Tidak diindahkannya putusan MK ini sudah diprediksi sebelumnya, menyusul kesepakatan politik antara KPU RI dengan Komisi II DPR RI pada 11 Januari 2023 untuk tidak melakukan perubahan apa pun terkait dapil DPR RI dan DPRD provinsi untuk Pemilu 2024.

“Kalau nanti misalnya ada peserta pemilu yang merasa dirugikan dengan dapil ini, bisa jadi ini kemudian dipermasalahkan setelah pemilu nanti,” kata Direktur Eksekutif Perludem, Khoirunnisa Nur Agustyati, kepada Kompas.com pada Selasa (7/2/2023).

“Pascapemilunya, ketentuan dapil ini bisa dipermasalahkan pihak-pihak yang tidak puas dengan dapil yang ditetapkan oleh KPU. Itu salah satu dampak yang bisa terjadi ketika KPU tidak mengindahkan putusan Mahkamah Konstitusi,” jelasnya.
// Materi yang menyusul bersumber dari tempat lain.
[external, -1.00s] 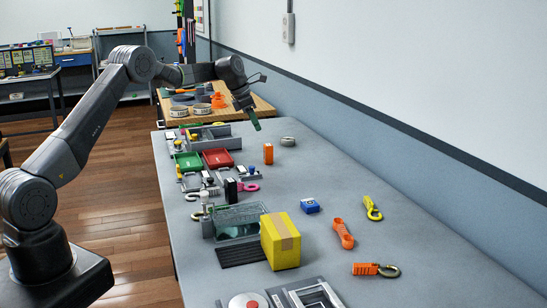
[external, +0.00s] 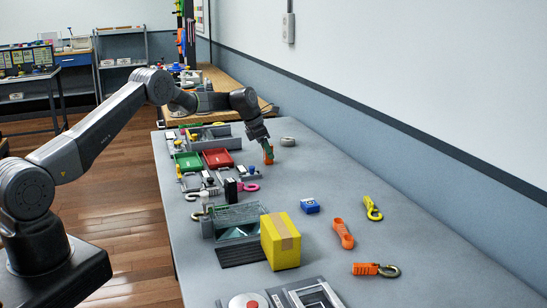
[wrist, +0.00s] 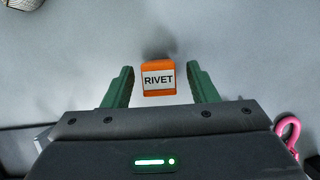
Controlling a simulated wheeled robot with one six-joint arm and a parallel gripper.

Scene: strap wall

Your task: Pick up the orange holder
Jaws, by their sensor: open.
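The orange holder (wrist: 158,93) is a small upright block with a white label reading RIVET in the wrist view. In the external view the orange holder (external: 269,158) stands on the grey table, partly hidden by my gripper. My gripper (wrist: 159,70) is open, with one green finger on each side of the holder and a visible gap on both sides. In the external view my gripper (external: 266,151) points down at the holder from above.
A grey tape roll (external: 288,141) lies just behind the holder. A pink hook (wrist: 288,131) is close to the right in the wrist view. The table toward the wall is clear.

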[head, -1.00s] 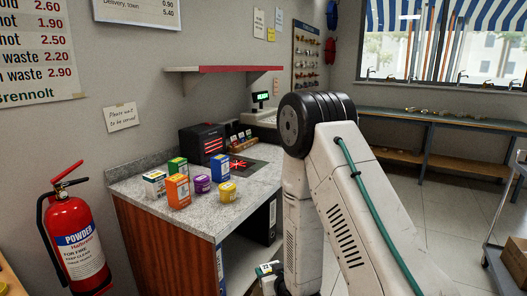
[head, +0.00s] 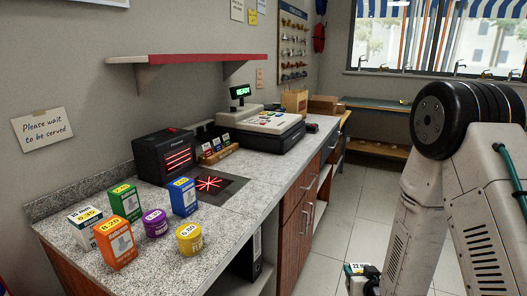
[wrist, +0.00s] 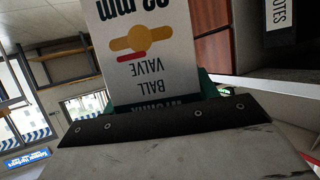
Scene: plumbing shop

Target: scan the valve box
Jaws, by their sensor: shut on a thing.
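The valve box (head: 357,270) is white and green with a yellow patch and "22 mm" on top. It shows low in the head view, partly cut off by the bottom edge. In the wrist view its white face (wrist: 150,62) reads "BALL VALVE" upside down. My gripper (wrist: 165,118) is shut on it; one dark jaw edge crosses the box's lower part. The scanner's dark glass plate (head: 234,187) with red crossing beams lies in the counter top, in front of a black scanner housing (head: 150,157). The box is well right of the plate and below counter height.
Several goods stand on the counter's near end, including an orange box (head: 115,243), a blue box (head: 183,197) and a yellow tub (head: 190,239). A till (head: 262,131) with a green "READY" display (head: 240,92) stands beyond the plate. A red-edged shelf (head: 190,60) juts out above. Tiled floor right of the counter is clear.

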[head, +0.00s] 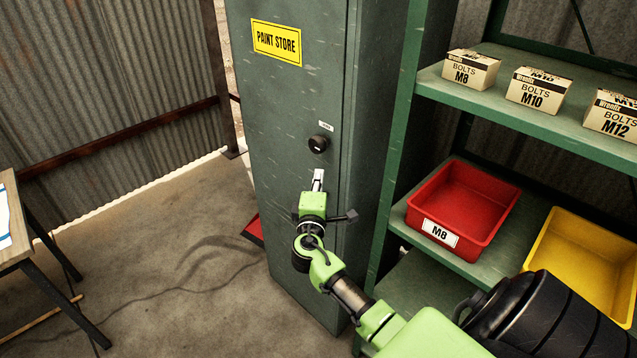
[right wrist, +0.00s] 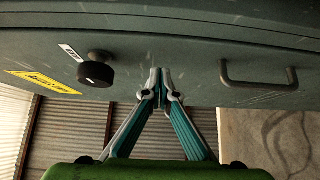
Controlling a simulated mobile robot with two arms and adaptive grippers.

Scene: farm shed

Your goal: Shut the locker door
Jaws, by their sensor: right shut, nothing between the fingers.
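The grey-green locker door (head: 285,95) carries a yellow PAINT STORE label and a black round knob (head: 318,144). It stands about flush with the locker body (head: 375,120); whether a thin gap remains at its right edge I cannot tell. My right gripper (head: 318,178) is shut and empty, its fingertips at the door face just below the knob. In the right wrist view the fingertips (right wrist: 161,75) lie between the knob (right wrist: 96,70) and a bar handle (right wrist: 258,84), touching or nearly touching the door. My left gripper is not in view.
A green shelf rack (head: 545,125) with boxes of bolts, a red bin (head: 470,195) and a yellow bin (head: 585,262) stands close on the right. A table (head: 20,245) is at the left edge.
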Perempuan yang akrab disapa Ninis itu memaparkan, dapil merupakan arena kompetisi para calon anggota legislatif (caleg) dan partai politik.

Jauh sebelum pemungutan suara dan masa kampanye dimulai, caleg maupun partai politik sudah ambil ancang-ancang untuk melakukan simulasi dan menyusun strategi pemenangan.

“Kalau dapilnya begini, kira-kira mereka potensi dapat kursi berapa, dan kalau diubah berapa,” ucap Ninis.

Di sini lah celah sengketanya. MK telah meminta agar dapil DPR RI dan DPRD provinsi ditata ulang mengikuti penyusunan dapil yang baik sesuai Pasal 185 UU Pemilu.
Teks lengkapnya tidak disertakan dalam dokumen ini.